--- RECORDS FOR THE TASK ---
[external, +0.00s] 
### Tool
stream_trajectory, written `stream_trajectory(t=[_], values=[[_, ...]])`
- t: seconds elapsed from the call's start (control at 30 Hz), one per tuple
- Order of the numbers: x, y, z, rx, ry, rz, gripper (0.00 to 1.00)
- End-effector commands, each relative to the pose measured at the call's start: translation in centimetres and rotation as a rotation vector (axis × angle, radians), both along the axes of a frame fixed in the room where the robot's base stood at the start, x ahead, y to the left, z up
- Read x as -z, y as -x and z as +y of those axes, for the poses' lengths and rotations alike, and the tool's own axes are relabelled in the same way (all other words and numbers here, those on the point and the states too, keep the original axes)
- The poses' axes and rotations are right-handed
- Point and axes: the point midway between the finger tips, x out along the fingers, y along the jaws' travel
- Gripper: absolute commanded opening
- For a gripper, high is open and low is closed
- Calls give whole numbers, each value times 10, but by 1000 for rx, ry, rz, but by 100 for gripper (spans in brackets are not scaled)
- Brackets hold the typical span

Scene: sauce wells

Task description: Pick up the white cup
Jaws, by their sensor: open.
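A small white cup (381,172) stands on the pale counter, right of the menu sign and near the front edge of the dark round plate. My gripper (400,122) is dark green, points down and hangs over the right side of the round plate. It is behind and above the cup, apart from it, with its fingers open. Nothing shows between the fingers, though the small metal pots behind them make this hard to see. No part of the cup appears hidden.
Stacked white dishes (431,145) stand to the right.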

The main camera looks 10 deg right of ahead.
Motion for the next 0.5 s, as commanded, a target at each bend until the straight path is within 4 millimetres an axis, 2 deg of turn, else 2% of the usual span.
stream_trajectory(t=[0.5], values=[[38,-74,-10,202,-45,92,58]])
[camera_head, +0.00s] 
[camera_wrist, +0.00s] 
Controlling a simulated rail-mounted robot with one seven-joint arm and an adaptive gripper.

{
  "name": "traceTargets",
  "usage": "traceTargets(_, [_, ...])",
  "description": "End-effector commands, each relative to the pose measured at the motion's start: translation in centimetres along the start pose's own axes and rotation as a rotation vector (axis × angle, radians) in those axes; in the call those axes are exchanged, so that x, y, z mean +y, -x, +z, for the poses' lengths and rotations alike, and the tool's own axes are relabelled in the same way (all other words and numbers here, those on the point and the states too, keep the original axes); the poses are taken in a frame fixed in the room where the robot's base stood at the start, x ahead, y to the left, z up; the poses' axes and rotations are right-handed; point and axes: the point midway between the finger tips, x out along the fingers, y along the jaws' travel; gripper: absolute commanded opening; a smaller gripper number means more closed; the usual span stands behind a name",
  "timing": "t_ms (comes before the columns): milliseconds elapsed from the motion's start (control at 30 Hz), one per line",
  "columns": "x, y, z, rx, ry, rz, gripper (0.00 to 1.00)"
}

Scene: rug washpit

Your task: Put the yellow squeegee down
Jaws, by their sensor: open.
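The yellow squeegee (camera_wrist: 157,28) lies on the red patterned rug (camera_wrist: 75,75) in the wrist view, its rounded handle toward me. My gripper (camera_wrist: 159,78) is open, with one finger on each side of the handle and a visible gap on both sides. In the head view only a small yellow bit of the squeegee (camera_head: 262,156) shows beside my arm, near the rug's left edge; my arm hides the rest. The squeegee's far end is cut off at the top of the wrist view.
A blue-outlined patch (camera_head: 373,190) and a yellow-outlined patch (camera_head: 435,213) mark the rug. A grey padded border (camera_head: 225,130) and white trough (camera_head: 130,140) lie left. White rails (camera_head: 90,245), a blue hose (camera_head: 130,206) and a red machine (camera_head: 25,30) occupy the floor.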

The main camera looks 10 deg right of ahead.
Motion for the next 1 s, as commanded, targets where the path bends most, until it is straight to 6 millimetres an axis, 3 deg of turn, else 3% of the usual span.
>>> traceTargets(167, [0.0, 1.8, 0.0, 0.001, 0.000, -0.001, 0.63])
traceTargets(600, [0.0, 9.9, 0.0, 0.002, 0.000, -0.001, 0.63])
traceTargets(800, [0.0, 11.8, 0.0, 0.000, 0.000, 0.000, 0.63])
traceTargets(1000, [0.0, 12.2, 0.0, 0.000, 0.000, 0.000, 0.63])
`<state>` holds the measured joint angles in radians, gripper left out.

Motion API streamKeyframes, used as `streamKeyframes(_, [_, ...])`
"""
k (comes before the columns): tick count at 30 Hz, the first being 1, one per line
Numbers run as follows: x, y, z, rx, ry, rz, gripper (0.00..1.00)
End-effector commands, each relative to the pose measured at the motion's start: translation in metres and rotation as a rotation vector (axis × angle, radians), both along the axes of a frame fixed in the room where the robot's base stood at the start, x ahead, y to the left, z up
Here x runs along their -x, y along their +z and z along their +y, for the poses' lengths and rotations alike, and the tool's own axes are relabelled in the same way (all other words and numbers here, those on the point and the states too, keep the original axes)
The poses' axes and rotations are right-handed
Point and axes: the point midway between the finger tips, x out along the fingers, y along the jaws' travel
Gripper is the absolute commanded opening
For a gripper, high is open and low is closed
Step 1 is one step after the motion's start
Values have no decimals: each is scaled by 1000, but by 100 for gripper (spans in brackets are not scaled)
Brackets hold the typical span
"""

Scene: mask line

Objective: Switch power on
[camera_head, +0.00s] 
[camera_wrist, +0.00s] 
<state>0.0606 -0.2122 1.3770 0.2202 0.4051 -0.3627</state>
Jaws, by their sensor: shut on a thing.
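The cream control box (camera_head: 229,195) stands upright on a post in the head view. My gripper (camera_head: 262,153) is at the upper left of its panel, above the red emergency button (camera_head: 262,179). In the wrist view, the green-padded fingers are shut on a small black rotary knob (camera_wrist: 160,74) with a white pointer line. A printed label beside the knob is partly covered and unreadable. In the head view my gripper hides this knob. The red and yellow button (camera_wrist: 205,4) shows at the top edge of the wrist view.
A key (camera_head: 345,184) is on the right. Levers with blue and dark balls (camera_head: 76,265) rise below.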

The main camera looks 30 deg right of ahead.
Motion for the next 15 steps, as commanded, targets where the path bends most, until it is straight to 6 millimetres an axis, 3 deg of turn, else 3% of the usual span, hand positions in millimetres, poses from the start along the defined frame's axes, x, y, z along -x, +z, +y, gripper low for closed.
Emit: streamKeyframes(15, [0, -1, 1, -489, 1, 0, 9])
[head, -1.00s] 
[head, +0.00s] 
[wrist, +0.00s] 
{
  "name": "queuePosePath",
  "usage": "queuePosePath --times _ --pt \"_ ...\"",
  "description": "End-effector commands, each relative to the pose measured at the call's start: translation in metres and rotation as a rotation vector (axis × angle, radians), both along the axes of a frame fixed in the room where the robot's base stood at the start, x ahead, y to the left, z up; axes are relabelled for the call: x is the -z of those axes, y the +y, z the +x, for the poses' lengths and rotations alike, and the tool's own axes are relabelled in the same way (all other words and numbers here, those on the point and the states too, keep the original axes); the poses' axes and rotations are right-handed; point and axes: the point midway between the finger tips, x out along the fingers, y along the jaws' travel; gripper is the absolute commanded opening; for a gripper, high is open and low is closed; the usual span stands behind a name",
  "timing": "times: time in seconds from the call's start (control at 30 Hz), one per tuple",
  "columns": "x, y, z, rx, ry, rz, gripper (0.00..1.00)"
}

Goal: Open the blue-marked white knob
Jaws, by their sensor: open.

--- THE TASK ---
Go through the records above, find every line with the word "most", and list those lines.

--- ANSWER ---
Motion for the next 1 s, as commanded, targets where the path bends most, until it is straight to 6 millimetres an axis, 3 deg of turn, else 3% of the usual span.
Motion for the next 15 steps, as commanded, targets where the path bends most, until it is straight to 6 millimetres an axis, 3 deg of turn, else 3% of the usual span, hand positions in millimetres, poses from the start along the defined frame's axes, x, y, z along -x, +z, +y, gripper low for closed.

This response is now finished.